- _Requirements_:
Pictures within the data are to be left out; everything else must be reproduced exactly.

□ □ □ □ □

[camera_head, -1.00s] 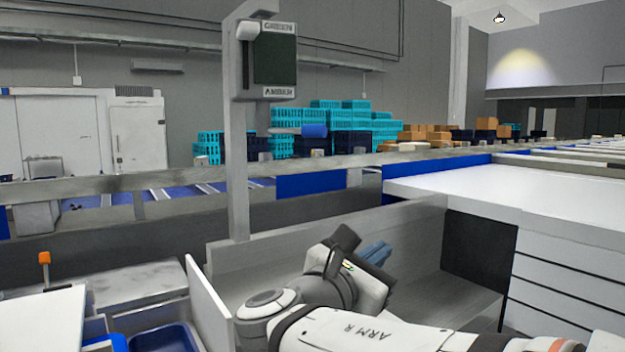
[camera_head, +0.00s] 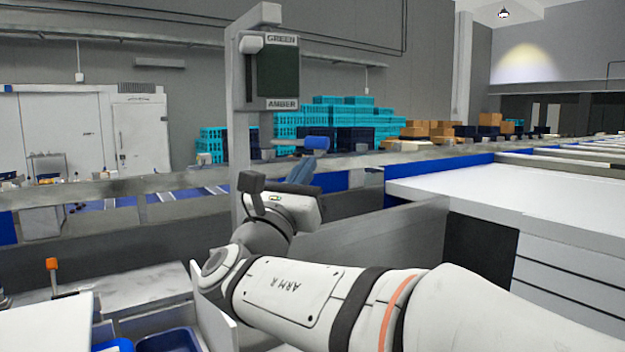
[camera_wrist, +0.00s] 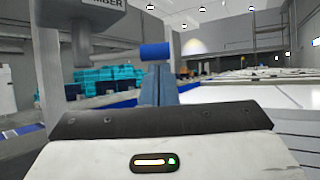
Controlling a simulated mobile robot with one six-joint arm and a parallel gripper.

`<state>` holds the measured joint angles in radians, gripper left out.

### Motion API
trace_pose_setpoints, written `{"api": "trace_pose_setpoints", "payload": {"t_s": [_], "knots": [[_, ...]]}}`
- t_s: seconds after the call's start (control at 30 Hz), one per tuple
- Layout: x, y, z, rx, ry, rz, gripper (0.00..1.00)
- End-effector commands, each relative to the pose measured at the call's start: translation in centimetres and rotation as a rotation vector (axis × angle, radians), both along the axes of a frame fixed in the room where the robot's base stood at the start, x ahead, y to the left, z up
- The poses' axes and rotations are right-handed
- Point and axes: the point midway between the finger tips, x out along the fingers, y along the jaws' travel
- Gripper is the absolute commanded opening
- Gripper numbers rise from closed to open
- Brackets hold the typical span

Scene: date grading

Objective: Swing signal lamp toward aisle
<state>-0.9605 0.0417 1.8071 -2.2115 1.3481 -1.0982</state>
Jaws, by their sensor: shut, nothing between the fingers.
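The signal lamp (camera_head: 277,75) is a dark panel marked GREEN and AMBER on a grey post (camera_head: 239,135) in the head view. A lever with a blue grip (camera_head: 317,143) sticks out to the right below the panel. My gripper (camera_head: 312,160) has its blue fingers shut and empty, pointing up just under the blue grip. In the wrist view the fingertips (camera_wrist: 157,68) overlap the underside of the blue grip (camera_wrist: 156,51). I cannot tell whether they touch it. A white knob (camera_head: 251,44) is at the panel's upper left.
A grey rail (camera_head: 130,185) runs across behind the post. A grey partition (camera_head: 385,240) stands right of my arm, with a white table (camera_head: 540,195) beyond. Turquoise crates (camera_head: 340,115) are stacked at the back. An orange-topped stick (camera_head: 52,266) and blue bins are at lower left.

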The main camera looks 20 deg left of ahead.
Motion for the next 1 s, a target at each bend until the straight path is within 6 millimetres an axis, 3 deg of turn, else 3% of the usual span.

□ □ □ □ □

- _Exercise response_:
[camera_head, -1.00s] 
[camera_head, +0.00s] 
[camera_wrist, +0.00s] 
Controlling a simulated mobile robot with one six-joint arm and a parallel gripper.

`<state>` holds the measured joint angles in radians, gripper left out.

### Motion API
trace_pose_setpoints, written `{"api": "trace_pose_setpoints", "payload": {"t_s": [_], "knots": [[_, ...]]}}`
- t_s: seconds after the call's start (control at 30 Hz), one per tuple
- Layout: x, y, z, rx, ry, rz, gripper (0.00..1.00)
- End-effector commands, each relative to the pose measured at the call's start: translation in centimetres and rotation as a rotation vector (axis × angle, radians), both along the axes of a frame fixed in the room where the robot's base stood at the start, x ahead, y to the left, z up
- The poses' axes and rotations are right-handed
- Point and axes: the point midway between the finger tips, x out along the fingers, y along the jaws' travel
- Gripper is the absolute commanded opening
- Gripper numbers rise from closed to open
- Brackets hold the typical span

Scene: date grading

Objective: Swing signal lamp toward aisle
<state>-0.9605 0.0417 1.8071 -2.2115 1.3481 -1.0982</state>
Jaws, by their sensor: shut, nothing between the fingers.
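The signal lamp (camera_head: 277,75) is a dark panel marked GREEN and AMBER on a grey post (camera_head: 239,135) in the head view. A lever with a blue grip (camera_head: 317,143) sticks out to the right below the panel. My gripper (camera_head: 312,160) has its blue fingers shut and empty, pointing up just under the blue grip. In the wrist view the fingertips (camera_wrist: 157,68) overlap the underside of the blue grip (camera_wrist: 156,51). I cannot tell whether they touch it. A white knob (camera_head: 251,44) is at the panel's upper left.
A grey rail (camera_head: 130,185) runs across behind the post. A grey partition (camera_head: 385,240) stands right of my arm, with a white table (camera_head: 540,195) beyond. Turquoise crates (camera_head: 340,115) are stacked at the back. An orange-topped stick (camera_head: 52,266) and blue bins are at lower left.

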The main camera looks 20 deg left of ahead.
Motion for the next 1 s, a target at each bend until the straight path is within 6 millimetres an axis, 3 deg of turn, else 3% of the usual span.

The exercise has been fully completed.